→ JOB:
Find the number of lines in these records where the word "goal" appears. Reply with that number and nothing more.

## start LISTED ENTRIES

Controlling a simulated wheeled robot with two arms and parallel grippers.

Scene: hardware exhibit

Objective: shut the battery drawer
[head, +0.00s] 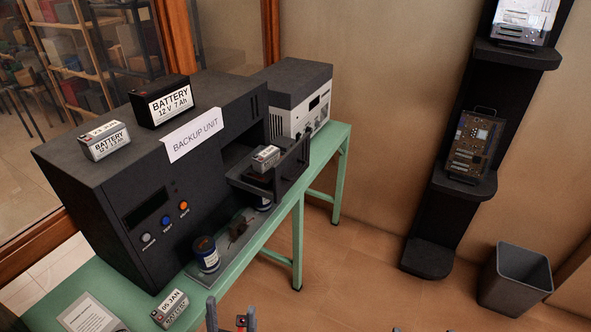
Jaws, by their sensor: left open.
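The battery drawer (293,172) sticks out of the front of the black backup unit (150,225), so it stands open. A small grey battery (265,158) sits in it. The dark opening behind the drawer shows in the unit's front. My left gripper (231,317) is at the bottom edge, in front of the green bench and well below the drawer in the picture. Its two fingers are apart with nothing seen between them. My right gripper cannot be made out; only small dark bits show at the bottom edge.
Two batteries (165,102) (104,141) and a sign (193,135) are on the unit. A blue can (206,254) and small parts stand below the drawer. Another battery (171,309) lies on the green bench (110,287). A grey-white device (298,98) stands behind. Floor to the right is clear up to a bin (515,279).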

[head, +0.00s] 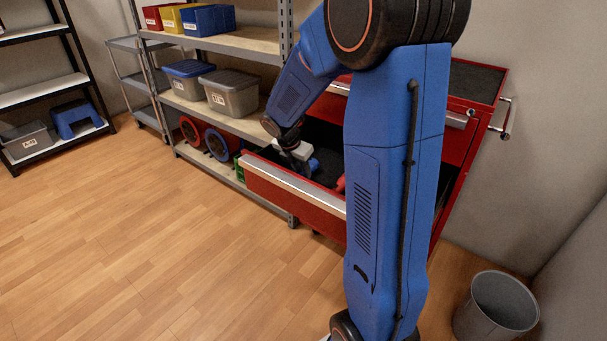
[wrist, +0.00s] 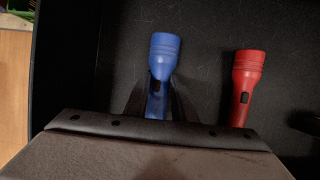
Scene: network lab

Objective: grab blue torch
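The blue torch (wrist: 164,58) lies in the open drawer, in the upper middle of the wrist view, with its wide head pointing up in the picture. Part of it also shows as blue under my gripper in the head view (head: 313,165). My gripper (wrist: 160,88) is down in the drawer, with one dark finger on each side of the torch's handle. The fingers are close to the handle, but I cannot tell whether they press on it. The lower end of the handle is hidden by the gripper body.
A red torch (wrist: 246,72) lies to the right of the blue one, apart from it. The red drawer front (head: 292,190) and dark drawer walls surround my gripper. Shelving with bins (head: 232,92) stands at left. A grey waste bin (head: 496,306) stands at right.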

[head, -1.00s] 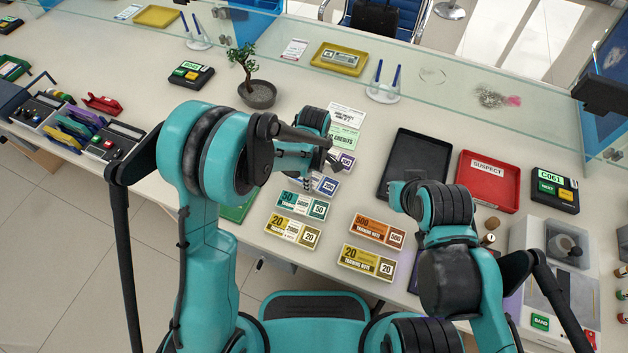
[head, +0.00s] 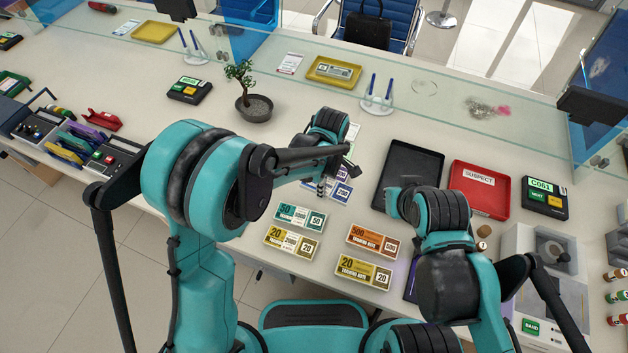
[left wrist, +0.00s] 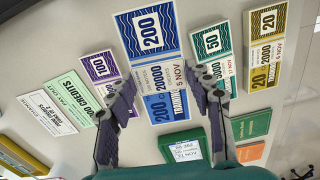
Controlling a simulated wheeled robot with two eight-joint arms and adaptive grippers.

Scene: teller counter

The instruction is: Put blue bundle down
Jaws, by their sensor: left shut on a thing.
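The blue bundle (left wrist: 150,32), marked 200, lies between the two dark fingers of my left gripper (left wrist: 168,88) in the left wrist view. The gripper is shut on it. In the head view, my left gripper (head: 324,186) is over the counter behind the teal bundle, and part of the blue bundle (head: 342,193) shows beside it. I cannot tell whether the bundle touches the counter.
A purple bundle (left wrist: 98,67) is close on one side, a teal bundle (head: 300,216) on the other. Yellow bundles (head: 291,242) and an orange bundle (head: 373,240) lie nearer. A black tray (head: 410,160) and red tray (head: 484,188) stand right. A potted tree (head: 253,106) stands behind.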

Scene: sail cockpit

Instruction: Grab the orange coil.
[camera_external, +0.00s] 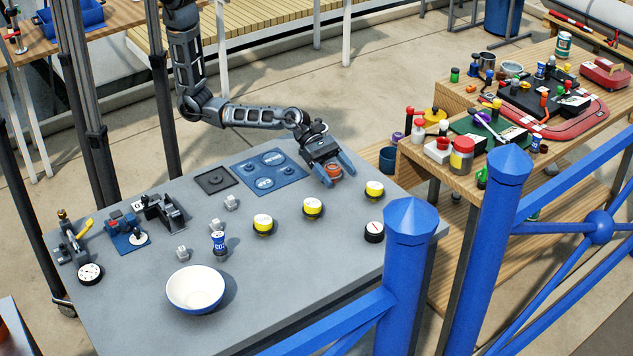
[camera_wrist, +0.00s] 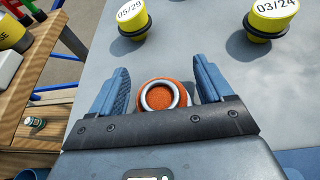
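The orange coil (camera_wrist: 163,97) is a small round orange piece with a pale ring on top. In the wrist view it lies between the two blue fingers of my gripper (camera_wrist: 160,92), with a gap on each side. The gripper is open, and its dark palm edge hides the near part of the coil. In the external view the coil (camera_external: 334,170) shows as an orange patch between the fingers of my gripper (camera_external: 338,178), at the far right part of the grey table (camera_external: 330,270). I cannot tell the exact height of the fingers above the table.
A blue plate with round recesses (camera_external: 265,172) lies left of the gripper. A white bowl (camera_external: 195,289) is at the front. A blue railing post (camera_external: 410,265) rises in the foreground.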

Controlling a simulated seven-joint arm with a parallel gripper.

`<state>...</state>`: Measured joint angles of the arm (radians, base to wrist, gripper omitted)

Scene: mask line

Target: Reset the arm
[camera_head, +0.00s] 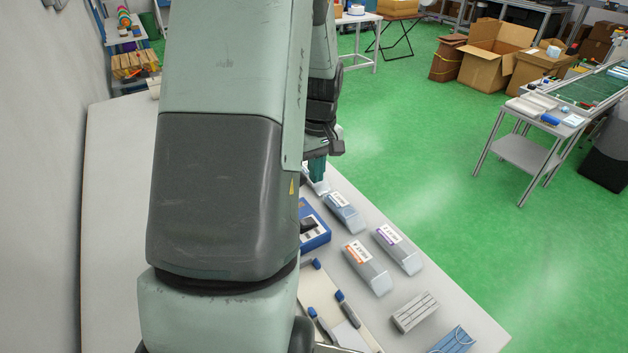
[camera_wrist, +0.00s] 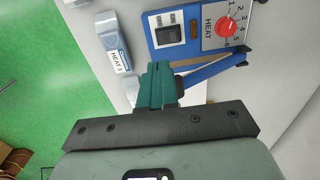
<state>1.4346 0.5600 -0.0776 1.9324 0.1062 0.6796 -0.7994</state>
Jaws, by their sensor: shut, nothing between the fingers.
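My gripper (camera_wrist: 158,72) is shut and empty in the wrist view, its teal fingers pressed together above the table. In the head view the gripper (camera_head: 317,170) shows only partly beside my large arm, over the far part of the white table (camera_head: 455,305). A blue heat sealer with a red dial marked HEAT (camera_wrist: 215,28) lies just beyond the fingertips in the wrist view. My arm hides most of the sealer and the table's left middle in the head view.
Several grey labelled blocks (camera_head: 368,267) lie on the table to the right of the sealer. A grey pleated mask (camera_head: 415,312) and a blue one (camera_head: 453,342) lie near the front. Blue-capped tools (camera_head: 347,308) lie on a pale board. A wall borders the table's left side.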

## end LISTED ENTRIES
## start LISTED ENTRIES

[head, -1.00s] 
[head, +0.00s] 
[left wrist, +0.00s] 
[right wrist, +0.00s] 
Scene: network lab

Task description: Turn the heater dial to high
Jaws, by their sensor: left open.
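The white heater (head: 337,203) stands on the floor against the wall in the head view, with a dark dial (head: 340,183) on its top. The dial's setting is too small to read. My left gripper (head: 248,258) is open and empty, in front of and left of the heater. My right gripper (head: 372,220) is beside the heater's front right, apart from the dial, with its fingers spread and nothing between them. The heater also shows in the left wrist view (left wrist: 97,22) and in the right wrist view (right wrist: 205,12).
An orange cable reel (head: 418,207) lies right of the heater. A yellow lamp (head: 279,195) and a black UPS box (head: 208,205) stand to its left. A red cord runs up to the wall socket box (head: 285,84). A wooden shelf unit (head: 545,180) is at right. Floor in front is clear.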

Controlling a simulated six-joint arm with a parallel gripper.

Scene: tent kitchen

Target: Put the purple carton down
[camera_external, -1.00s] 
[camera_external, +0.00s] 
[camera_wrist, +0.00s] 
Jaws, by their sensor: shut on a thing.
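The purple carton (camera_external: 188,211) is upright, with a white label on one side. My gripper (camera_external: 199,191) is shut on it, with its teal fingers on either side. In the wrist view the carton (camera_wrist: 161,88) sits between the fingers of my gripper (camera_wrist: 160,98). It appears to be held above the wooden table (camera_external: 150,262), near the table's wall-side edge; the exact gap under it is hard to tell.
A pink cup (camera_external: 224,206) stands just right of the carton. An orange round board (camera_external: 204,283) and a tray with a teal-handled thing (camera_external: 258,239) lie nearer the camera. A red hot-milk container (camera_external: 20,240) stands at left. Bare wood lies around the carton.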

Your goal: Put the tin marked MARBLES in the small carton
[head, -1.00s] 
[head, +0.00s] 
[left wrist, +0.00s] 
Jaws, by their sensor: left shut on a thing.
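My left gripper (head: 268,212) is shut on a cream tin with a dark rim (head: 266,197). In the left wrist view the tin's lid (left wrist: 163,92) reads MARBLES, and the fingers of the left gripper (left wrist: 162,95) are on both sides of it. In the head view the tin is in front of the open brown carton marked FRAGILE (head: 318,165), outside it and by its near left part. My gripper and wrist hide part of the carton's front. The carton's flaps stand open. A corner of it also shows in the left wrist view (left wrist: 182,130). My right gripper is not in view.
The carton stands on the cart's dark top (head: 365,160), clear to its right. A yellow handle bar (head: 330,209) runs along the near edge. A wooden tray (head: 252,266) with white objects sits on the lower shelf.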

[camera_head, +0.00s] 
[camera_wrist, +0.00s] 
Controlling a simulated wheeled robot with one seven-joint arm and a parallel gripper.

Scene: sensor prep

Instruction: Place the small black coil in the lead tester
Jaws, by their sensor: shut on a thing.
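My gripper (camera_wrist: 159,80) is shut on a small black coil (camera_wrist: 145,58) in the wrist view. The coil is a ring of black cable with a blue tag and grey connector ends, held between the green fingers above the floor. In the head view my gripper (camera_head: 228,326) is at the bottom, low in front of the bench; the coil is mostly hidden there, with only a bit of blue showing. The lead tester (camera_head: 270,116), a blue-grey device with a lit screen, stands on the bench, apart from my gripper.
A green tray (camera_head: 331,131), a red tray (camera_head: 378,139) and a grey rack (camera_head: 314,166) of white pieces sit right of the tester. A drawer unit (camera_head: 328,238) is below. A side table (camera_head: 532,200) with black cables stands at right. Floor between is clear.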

## end LISTED ENTRIES
## start LISTED ENTRIES

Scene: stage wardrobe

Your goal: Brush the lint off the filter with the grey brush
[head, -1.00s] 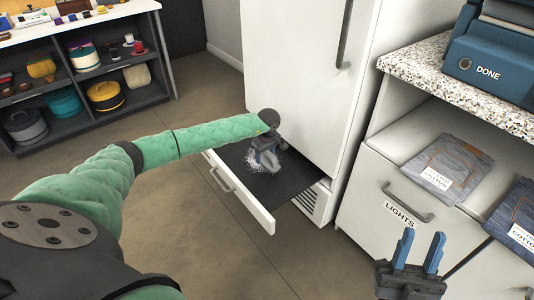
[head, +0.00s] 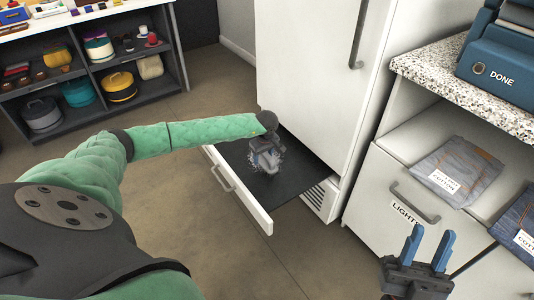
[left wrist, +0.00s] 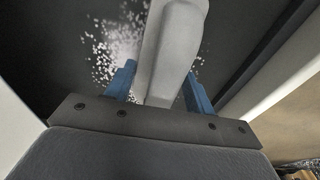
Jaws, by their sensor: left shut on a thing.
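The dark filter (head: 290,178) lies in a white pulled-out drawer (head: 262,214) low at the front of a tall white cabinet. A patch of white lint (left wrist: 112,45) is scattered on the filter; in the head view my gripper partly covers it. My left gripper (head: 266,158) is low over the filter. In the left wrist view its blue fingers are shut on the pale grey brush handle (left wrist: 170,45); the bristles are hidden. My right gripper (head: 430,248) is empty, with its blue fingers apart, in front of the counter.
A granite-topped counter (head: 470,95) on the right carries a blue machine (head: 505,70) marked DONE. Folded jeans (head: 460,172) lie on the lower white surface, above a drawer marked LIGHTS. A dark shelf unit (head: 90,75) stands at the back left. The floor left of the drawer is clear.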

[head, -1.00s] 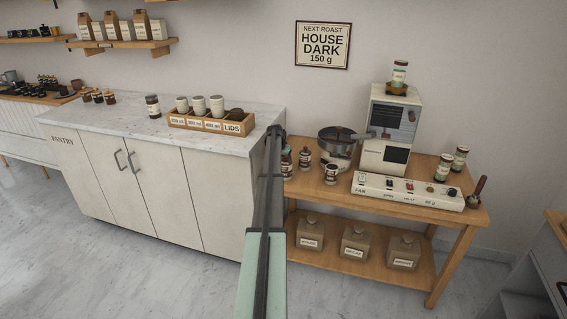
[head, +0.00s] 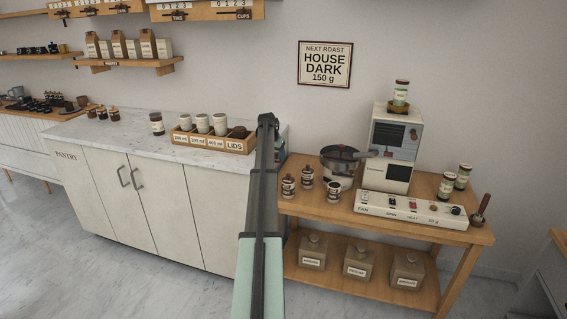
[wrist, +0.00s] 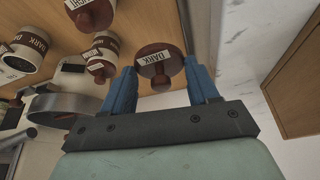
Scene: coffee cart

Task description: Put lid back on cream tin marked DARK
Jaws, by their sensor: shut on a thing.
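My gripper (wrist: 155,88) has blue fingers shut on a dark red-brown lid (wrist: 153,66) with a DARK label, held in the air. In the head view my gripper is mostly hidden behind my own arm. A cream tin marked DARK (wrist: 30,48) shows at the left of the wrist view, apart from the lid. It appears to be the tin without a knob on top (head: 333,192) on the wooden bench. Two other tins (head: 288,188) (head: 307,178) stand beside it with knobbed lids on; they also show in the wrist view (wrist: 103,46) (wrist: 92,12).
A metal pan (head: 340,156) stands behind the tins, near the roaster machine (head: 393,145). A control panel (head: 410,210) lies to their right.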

## end LISTED ENTRIES

→ REPLY TO THE TASK:
2